Brzenk, a married father and airline mechanic out of Mesa, AZ, has too many titles to list, a bevy of national and international accolades, and is considered the greatest in the game.
Like many competitors, he found the sport as a teen. Then, at 22, he won the Over the Top tournament in 1986. Tied to the classic Sylvester Stallone arm-wrestling movie, Brzenk won the massive red truck that Stallone drove in the film.
“There have been hundreds of tournaments between then and now,” he said. “That was probably the point I realized I was, if not the best, then the elite.”
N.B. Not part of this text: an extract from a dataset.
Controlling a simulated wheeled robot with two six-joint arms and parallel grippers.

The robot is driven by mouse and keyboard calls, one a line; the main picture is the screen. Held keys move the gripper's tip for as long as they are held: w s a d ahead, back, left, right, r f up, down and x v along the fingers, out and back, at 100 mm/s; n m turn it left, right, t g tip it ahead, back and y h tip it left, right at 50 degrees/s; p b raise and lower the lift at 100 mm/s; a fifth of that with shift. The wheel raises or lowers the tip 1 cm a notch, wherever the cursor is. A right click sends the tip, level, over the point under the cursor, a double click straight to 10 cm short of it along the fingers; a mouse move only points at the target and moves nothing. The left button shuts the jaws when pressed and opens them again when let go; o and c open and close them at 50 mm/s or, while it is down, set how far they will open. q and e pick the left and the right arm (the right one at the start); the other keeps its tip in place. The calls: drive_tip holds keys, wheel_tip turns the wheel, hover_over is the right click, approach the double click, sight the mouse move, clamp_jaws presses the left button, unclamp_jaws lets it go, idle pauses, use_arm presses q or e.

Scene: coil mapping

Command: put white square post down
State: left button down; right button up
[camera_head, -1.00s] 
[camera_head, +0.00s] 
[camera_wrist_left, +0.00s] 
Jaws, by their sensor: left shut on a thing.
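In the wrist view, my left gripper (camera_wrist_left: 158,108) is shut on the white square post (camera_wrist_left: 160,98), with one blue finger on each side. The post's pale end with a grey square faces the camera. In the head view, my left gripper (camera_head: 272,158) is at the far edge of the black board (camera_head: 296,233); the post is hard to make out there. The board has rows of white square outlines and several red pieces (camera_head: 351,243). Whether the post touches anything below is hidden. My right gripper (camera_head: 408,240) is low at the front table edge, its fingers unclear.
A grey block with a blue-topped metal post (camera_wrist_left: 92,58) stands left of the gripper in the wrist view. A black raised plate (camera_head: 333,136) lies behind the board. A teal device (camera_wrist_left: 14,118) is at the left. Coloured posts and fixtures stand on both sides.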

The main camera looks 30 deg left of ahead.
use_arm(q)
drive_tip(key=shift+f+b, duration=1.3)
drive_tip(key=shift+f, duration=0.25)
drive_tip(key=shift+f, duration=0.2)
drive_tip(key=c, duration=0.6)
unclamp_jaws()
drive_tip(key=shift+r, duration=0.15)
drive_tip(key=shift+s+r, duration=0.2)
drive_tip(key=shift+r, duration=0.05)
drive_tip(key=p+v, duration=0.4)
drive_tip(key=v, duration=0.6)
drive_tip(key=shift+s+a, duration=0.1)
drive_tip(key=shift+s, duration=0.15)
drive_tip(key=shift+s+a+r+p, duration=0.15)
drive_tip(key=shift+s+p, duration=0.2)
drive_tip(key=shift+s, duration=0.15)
Brzenk has over the years sworn by a training method as simple as gripping up with some other athletes a couple times a week. While he has recently started dabbling with weights, there is no substitute for hands-on experience, he said.
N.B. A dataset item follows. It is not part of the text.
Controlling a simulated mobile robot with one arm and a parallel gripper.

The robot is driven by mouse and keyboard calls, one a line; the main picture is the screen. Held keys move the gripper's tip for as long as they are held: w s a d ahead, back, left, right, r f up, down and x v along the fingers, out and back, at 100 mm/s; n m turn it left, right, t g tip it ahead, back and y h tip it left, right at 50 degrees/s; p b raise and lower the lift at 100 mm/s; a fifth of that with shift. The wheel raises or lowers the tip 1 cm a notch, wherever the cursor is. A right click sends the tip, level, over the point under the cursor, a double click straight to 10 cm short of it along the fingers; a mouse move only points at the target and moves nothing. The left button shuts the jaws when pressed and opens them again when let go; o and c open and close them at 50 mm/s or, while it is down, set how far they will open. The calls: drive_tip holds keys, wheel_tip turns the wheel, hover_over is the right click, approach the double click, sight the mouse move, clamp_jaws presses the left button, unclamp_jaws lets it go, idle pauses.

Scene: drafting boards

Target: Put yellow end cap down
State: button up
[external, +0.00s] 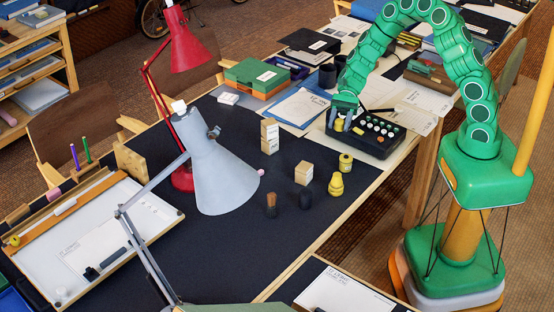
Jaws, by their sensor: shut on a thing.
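My gripper (343,112) is at the end of the green segmented arm and points down at the left end of a black box with several round knobs (366,145). A small yellow piece, which looks like the yellow end cap (339,124), shows at the fingertips, and my gripper is shut on it. The fingers partly cover it. I cannot tell whether it touches the black box or is held just above it.
A yellow-black spool (346,162), a yellow bottle-shaped piece (336,185), wooden blocks (303,173) and two dark brushes or pots stand on the dark mat. A grey lamp (222,175) and red lamp (188,45) rise at left. Dark mat (300,225) is clear in front.

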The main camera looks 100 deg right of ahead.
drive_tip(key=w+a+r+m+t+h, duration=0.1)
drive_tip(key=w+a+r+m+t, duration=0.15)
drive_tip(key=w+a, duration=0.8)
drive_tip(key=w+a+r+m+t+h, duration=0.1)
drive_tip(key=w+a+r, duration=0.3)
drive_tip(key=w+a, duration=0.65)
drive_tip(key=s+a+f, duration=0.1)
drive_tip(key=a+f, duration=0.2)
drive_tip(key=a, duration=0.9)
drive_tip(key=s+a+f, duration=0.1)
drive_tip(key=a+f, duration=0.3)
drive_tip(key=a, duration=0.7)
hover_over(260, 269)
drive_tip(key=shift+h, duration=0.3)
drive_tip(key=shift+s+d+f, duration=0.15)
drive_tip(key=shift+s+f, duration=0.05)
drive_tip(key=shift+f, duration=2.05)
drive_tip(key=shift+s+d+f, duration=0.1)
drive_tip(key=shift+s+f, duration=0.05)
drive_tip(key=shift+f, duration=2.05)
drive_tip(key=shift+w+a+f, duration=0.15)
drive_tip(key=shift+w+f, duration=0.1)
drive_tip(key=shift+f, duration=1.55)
Training with different athletes shows you different things, Brzenk said.
“The secret exercise is just getting on the arm-wrestling table and repetitions, just keep going and going and going,” he said. “You start to realize what works and what doesn’t, based on different body types and strengths. There’s not just one way to win, there’s thousands of ways, depending on who’s across from you.”
Brzenk said he hopes to see heavyweight Larratt at some point in the WAL’s 2015 season on ESPN. (Click here for the TV schedule.) The two have only pulled a couple times, including a stint about six years ago in London.
“He pretty much dominated me for six matches,” Brzenk recalled. “Which was pretty hard to swallow.”
Brzenk said he still enjoys pulling different guys, practicing with buddies and taking his share of prize money. And despite his age, Brzenk is proof that arm-wrestling is a sport where someone can stay competitive over decades.
“Arm-wrestling skill takes some time to develop,” he said. “It takes a three or four or five-year period to get your bones and tendons hardened up to a different level. But once you’ve achieved that, as long as you continue and don’t injure yourself, it stays with you for a lifetime.”
Brzenk said anyone interested in the sport should train to begin their own journey to the top.
“The most fun I’ve had with the sport was when I was climbing the ladder,” he said. “It’s been great to be on top, but having those goals, beating so and so, and seeing how much better you can get was the highlight of my career.”
The WAL is offering both established names and up-and-comers a chance to make some real cash and get some real exposure doing what they love, he said.
“The best guys in the sport are now participating in the WAL,” Brzenk said, “and the money doesn’t hurt either.”